Non si tratta tanto del timore di un’uscita della piccola Grecia dall’euro, un morto che cammina, di cui ormai la stessa Germania sta concretamente pensando di disfarsi ora che non è più conveniente, quanto dell’effetto domino che si avrebbe in Spagna che andrà a votare l’anno prossimo e in Italia dove il premier Renzi vuole arrivare alle elezioni anticipate prima del disastro fiscal compact. Tispras stesso è fondamentalmente un eurista e non perde occasione per dichiararlo e per rassicurare . e infatti può sembrare un  paradosso ma è molto più arduo per la Grecia, dopo sette anni di “cure” e di follie liberiste, uscire dalla moneta unica che per la Spagna e l’Italia.

Tanto per fare l’esempio italiano, illustrato nel grafico a fianco (basta cliccarci sopra per ingrandirlo) gran parte del debito è sotto giurisdizione nazionale, dunque senza problemi di cambio, per cui anche nell’ipotesi di un’eventuale svalutazione di una nuova Lira del 30%  rispetto all’euro ( l’ipotesi più pessimistica ipotizzata da Nomura nell’arco di due anni)  si avrebbero 32 miliardi di perdite massime per lo stato; 43 mld di perdita massima per le banche; 15 miliardi circa di perdita massima per le imprese. Ma questo senza tenere conto ovviamente dei crediti in euro verso soggetti non italiani che farebbe da compensazione o della possibilità di ricontrattare buona parte di queste cifre.
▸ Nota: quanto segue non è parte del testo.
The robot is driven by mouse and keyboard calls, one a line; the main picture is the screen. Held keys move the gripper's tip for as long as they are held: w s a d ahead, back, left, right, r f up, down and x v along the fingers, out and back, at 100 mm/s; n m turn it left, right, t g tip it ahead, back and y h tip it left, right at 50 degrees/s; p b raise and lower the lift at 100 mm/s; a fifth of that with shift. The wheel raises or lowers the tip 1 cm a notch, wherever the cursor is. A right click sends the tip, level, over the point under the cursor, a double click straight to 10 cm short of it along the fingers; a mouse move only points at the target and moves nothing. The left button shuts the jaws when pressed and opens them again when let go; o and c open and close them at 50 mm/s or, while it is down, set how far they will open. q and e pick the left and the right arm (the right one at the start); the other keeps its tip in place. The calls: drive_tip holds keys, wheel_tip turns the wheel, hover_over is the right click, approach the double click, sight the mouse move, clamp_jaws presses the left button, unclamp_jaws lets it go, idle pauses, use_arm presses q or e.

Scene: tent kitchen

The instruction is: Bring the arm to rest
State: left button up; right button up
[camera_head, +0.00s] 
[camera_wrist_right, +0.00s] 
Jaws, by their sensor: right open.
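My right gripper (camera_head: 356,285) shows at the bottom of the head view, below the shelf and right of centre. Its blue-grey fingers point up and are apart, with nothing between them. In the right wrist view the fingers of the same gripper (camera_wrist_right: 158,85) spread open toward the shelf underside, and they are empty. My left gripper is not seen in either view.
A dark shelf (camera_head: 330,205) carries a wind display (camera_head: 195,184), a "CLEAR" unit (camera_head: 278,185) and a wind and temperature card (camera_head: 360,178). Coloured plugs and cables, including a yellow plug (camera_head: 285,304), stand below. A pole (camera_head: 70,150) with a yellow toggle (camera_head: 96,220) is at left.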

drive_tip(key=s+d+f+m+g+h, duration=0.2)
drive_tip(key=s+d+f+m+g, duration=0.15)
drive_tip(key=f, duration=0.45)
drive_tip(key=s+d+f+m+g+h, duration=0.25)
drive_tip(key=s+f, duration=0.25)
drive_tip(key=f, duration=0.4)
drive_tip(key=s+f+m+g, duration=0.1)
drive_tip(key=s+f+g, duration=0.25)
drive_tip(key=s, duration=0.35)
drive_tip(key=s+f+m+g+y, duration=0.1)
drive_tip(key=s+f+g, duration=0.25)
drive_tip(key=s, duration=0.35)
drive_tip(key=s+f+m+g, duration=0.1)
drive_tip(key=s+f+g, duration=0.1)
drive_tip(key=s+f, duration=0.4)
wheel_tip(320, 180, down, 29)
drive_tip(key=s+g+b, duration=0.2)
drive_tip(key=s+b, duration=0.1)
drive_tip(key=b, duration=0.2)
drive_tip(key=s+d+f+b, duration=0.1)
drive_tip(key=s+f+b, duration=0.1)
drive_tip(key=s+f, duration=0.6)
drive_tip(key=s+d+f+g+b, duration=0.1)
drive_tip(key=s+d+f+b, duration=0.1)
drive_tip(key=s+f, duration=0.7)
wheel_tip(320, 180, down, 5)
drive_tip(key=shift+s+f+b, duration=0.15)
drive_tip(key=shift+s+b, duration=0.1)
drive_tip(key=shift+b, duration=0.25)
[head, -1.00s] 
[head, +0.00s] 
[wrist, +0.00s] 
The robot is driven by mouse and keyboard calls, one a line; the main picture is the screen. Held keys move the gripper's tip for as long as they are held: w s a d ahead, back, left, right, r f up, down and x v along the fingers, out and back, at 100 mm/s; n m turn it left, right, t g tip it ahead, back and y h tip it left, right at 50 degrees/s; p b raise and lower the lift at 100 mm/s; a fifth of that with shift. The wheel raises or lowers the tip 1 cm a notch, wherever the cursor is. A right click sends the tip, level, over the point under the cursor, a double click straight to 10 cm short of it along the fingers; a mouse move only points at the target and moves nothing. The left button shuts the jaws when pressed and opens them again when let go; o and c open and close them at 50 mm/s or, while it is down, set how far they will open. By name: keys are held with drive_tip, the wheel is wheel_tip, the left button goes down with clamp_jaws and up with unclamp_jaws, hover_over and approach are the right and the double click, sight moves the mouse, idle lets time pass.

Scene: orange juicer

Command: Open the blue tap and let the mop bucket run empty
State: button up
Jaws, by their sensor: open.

Tanto più che come si vede anche dallo stesso diagramma i privati non bancari sono creditori verso l’estero. Dunque un momento di passaggio difficile e complesso, ma tutt’altro che un’apocalisse salvo per  il fatto che qualche banca già traballante e salvata da stress test fasulli, sarebbe costretta a fallire o in pratica ad essere nazionalizzata, esattamente come è successo in Europa per alcuni istituti di credito riempiti di titoli spazzatura.

Perciò non stupisce che siano le banche in prima persona a diffondere il verbo terrorista sull’uscita dall’euro, come vediamo dall’immancabile pendaglio da cassa continua che si affaccia ai talk show quando si tratta di seminare terrore. Tuttavia non credo affatto che sia questo il vero problema per cui si è deciso a suo tempo di massacrare la Grecia e di indurre il precipitoso declino dei Paesi della periferia continentale: il vero boccone amaro che i poteri finanziari non vogliono assolutamente ingoiare sono gli esiti della disgregazione di un’unione monetaria incoerente, nata da illusioni e da spinte politiche, ossia il ritorno dello Stato al centro dei giochi e  la possibile riaffermazione di politiche sociali e di bilancio non più condizionate da diktat esterni. Tanta fatica per costruire un paradigma liberista, prima incollato nelle menti, poi cementato dalla moneta unica, per rischiare di vederlo crollare come un castello di carte. Al riconoscimento finale dell’insostenibilità dell’euro si dovrebbe arrivare – secondo questi deliziosi think tank – con governi di destra o di pseudo sinistra complice ben radicati e con Paesi allo stremo, non più in grado di reagire.

Ecco perché la Grecia che a detta degli impareggiabili clown di Bruxelles “è tornata a crescere”, fa tanta paura: potrebbe essere la scintilla che scocca quando l’ordigno sociale non è stato ancora messo a punto.